The line is a turning point in the movie, marking a shift from initial attempts to navigate the Japanese system to open defiance and ultimately a more radical approach to overcoming the constraints imposed by the Japanese. It sets the stage for the subsequent events, including the construction of the bridge and the events leading to its destruction.
The theme behind the statement and the context within which it was made may still be relevant.
Simon Wilson wrote a piece which was published online and in the hard copy Herald for 21 May 2025. The online piece went under the headline “Outrage! Te Pati Maori, pay equity and the rules of Parliament”. The hard copy Herald used the headline “How We Use Rules to Protect the Powerful”. The text of both articles is identical.
I have commented on Simon’s writing before. He approaches issues from a progressive perspective. But this article demonstrates something of a shift in emphasis and elements of neo-Marxist analysis, critical theory and indeed critical race theory glimmer through the cracks of Wilson’s prose.
The gist of his article is a critique of the use of rules, first to silence dissent and then as instruments of oppression.
In the first part of his article he looks at the way that the rules governing the conduct of Parliament were broken by three members of Te Pati Maori. The breach was wanton. But as Wilson would have it there should be no consequence for this breach. And that throws into question the purpose of rules and how they should be enforced when breached. Wilson adopts the position that the reaction of sending the haka incident to the Privileges Committee and the imposition of a sanction is redolent of the disciplining of a wayward child although in describing the offenders as “uppity” he strays very close to ascribing white supremacy to the Privileges Committee. Only one word is missing after “uppity” but I shall refrain from using it.
But the essence of the first part is that the rules of the House are being used in a heavy handed fashion to discipline not outrageous behaviour (which it was) but performative dissent (which it also was) but the behaviour accompanying it went beyond the constraints of the Rules.
Rules impose boundaries and whether Wilson likes it or not (probably not) that boundary was crossed. There must be a consequence.

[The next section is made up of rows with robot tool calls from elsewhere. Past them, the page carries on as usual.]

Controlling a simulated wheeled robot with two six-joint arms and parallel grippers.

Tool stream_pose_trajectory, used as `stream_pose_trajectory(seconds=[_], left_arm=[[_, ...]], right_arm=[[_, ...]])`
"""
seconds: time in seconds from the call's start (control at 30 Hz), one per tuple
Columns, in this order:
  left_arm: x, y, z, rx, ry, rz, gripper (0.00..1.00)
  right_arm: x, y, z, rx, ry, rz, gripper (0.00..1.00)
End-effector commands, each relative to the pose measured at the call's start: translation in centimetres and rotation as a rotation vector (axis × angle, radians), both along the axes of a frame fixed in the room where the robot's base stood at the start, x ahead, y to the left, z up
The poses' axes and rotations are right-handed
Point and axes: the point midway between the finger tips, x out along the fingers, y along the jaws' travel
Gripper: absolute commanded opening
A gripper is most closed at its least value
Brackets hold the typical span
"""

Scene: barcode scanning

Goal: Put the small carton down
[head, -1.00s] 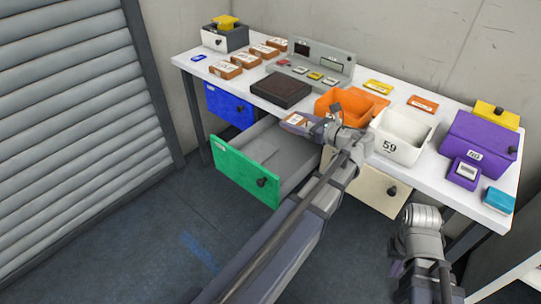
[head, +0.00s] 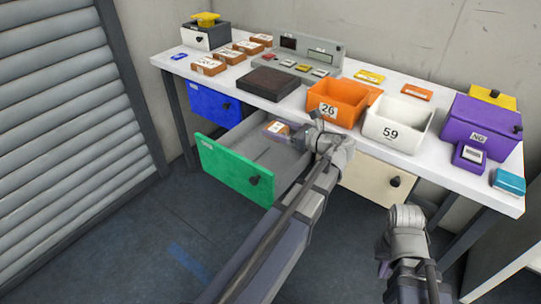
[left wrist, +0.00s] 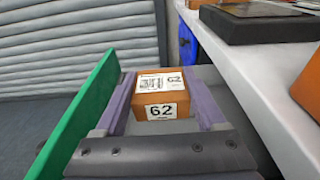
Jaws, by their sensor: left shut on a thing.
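The small carton (left wrist: 160,92) is brown-orange with white labels and the number 62. My left gripper (head: 280,130) is shut on it, with a purple finger on each side in the left wrist view. In the head view the carton (head: 274,127) is over the open green-fronted drawer (head: 234,172), toward its back near the table edge. I cannot tell if it touches the drawer floor. My right gripper (head: 384,268) is low at the front right, mostly hidden by its arm, apart from the table.
Several similar cartons (head: 208,67) stand on the white table (head: 225,83), left of a dark flat box (head: 275,82). An orange bin marked 26 (head: 335,105), a white bin marked 59 (head: 393,128) and a purple NG box (head: 480,130) stand right. The visible drawer floor is bare.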

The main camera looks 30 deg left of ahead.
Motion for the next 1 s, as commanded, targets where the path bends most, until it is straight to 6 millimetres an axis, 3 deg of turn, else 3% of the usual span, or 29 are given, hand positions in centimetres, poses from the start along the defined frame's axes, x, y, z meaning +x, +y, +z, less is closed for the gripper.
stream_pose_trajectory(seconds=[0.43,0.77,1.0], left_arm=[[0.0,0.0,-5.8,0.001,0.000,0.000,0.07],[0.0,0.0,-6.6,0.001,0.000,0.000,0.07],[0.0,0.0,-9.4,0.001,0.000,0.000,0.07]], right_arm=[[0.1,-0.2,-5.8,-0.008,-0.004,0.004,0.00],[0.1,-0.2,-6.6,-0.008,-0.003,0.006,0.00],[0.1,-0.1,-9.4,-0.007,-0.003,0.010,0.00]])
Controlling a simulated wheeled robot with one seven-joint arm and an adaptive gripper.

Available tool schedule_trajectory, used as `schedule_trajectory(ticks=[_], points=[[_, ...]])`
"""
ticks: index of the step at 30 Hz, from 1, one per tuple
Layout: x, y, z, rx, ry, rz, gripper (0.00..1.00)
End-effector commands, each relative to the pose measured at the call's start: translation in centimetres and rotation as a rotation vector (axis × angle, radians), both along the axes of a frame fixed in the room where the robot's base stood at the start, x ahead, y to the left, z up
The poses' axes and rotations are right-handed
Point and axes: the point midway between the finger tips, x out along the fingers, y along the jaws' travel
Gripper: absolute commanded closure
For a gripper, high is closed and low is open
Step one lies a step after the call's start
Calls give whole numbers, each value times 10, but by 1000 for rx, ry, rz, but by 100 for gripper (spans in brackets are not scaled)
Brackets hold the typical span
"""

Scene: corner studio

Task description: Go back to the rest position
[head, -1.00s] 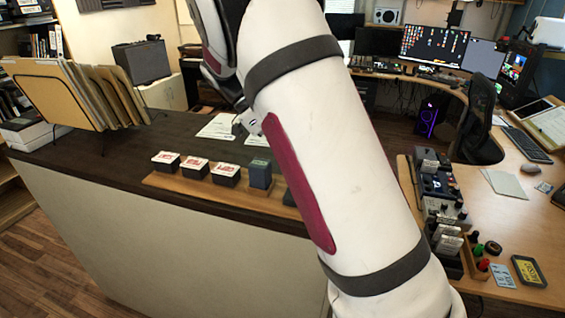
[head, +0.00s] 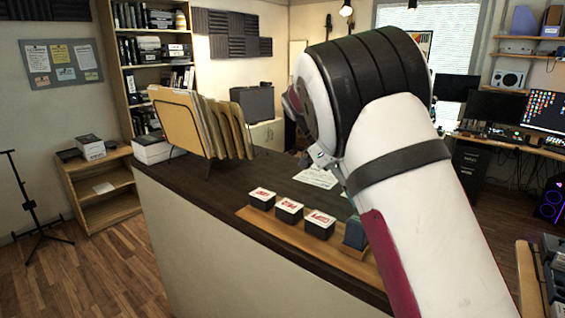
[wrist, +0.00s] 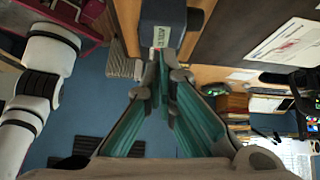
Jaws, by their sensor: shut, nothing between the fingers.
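My gripper (wrist: 157,62) shows in the wrist view with its teal fingers shut and nothing between them. A dark block with a pale label (wrist: 163,28) stands just beyond the fingertips; I cannot tell how close it is. In the head view my arm crosses the right half and the fingers are not visible. There, three dark boxes with white and red tops, one of them the middle box (head: 289,210), stand in a row on a wooden tray (head: 262,226). A dark blue-grey block (head: 355,233) stands at the row's right end, partly against my arm's outline.
The dark counter (head: 215,190) carries a file rack with folders (head: 185,125) and papers (head: 316,178). A low wooden shelf (head: 100,190) and a black stand (head: 32,205) are at the left. Wooden floor (head: 105,265) is open there. Desks with monitors are at the right.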

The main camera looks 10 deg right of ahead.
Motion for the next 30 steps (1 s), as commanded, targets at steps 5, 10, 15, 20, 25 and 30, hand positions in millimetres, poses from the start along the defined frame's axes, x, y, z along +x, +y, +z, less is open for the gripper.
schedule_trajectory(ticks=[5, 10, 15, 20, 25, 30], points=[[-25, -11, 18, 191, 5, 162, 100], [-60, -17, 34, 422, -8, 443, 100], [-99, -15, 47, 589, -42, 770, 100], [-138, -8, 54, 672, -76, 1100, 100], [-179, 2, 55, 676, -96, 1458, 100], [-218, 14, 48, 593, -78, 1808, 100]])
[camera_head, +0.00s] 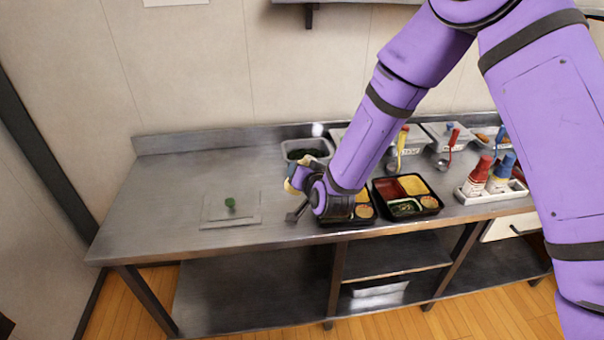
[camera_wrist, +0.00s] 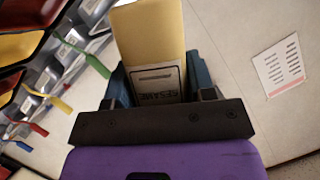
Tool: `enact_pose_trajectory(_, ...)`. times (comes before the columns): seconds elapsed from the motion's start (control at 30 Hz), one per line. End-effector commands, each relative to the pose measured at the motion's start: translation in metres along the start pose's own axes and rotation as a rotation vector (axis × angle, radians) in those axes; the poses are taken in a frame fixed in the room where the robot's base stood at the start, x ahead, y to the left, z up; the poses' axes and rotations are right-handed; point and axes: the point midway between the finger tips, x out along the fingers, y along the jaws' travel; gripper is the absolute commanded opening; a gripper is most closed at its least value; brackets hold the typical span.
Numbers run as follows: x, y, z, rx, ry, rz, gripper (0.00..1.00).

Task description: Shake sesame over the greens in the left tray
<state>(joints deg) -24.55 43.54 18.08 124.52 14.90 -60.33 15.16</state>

But this is not about a power imbalance. Those who enter the House are expected to abide by the Rules. If they are not prepared to do so then they should leave.
But Te Pati Maori, contemptuous of the House to which their constituents have elected them, choose to disrupt and demean the process. Perhaps they should ask themselves why are they there.
The second part of Wilson’s article is an exercise on his part to attempt to demonstrate how the rules (law, if you like) allow certain things to be done. In addition the rules of Parliamentary procedure allow matters to be taken under urgency. And the supremacy of Parliament allows retrospective legislation (something I personally abhor) to be enacted.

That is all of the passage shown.